NEW YORK UYARILARINI AKTARDILAR
İşte böylesi bir ortamda, Davutoğlu’nun da çabasıyla, Başçı ve Babacan ikilisi Cumhurbaşkanına çıktılar ve faiz konusundaki duruşlarını bir kez daha gerekçelendirerek açıkladılar. Muhtemelen New York görüşmelerinde aldıkları uyarıları bu kez kendi ağızlarından aktarma fırsatı buldular. Hedeflenen ortak bir zemin yaratılarak doymak bilmeyen dolar talebinin en azından kısa vadede yatıştırılmasıydı. Ne var ki, görüşme sonrasında yapılan açıklamalar her iki tarafın da kendi pozisyonunu koruduğunu göstermekteydi.
Başçı’nın görüşmenin hemen ardından TCMB’nin web sitesine yüklediği sunumdan son dönemdeki gerilimin TL’ye olan güveni sarstığını ve bu durumun da faizleri yükselttiğini, dolayısıyla düşük faiz ısrarının ters sonuç verdiğini ifade ettiği anlaşılıyor. Yine Merkez Bankasının politika faizi ile piyasa faizlerine tek başına yön vermesinin mümkün olmadığını, burada kur beklentisi, enflasyon beklentisi ve siyasi istikrarsızlık gibi faktörlerin büyük rol oynadığını karşılaştırmalı örneklerle açıkladığı görülüyor. Kısacası Başçı’nın duruşunu bir kez daha gerekçelendirmeye çabaladığı, ama bu aşamada geri adım atmaya yanaşmadığı söylenebilir.
ERDOĞAN’IN EZBERİ BOZULMADI FAKAT...
Cumhurbaşkanlığının açıklamasından da farklı bir sonuç çıkarmak mümkün değil. “Faiz ve üretime dönük hassasiyetler” vurgusundan Başçı’nın sunumunun Erdoğan’ın ezberini bozmaya yetmediği anlaşılıyor.
Dolayısıyla, 396.8 milyar TL’yi bulan brüt dış borç stokunu göz önüne aldığımızda ekonomiye toplam maliyeti yıl başından bu yana 120 milyar TL’yi bulan kavga henüz bitmiş değil. Erdoğan en azından seçimlere kadar TL faizlerini düşük tutmak konusunda ısrarlı. Buradaki temel hareket noktası da küçük işletmelerin finansmanının, konut ve tüketici kredilerinin ağırlıklı olarak TL cinsinden gerçekleştirilmesi. Ne var ki, kurdaki istikrarsızlığın derinleşmesi ve enflasyon beklentisindeki artışın bankaların başlıca finansman kaynağı olan dış finansman maliyetlerini arttıracağı ve bunun da kredi faizlerini yukarı çekeceğini hesaba katmıyor. ABD ekonomisindeki faiz artırımı beklentisinin öne çekilmesi ise hareket alanını iyice daraltıyor.

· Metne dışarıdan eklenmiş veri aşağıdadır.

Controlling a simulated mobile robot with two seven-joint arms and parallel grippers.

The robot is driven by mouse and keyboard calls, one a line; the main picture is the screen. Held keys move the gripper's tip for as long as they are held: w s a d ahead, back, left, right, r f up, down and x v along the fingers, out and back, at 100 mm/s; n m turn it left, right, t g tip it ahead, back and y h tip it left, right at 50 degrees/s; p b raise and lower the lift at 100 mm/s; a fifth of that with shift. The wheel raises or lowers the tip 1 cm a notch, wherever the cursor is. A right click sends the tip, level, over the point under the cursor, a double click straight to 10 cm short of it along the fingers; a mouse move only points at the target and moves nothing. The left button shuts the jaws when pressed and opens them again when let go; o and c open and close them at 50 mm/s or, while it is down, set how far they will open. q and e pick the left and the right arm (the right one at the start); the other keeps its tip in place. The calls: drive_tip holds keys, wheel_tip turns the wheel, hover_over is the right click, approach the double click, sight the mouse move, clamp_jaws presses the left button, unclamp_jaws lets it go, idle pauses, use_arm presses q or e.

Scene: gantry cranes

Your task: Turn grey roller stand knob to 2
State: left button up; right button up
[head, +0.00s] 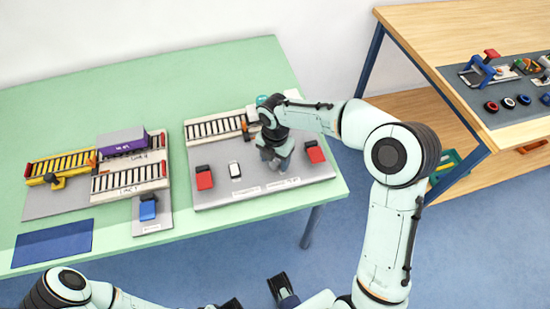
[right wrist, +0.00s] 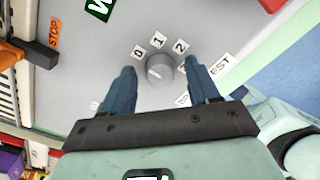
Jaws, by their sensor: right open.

Kısacası son görüşme Erdoğan’ın Merkez Bankasına dönük söylemini bir nebze de olsa yumuşatabilir. En azından dolar kurunda hafif bir gevşeme sağlanana kadar. Bunun ötesinde değişen bir şey yok. Seçim meydanında ekonomideki gidişatın faturası Başçı’ya çıkarılacak.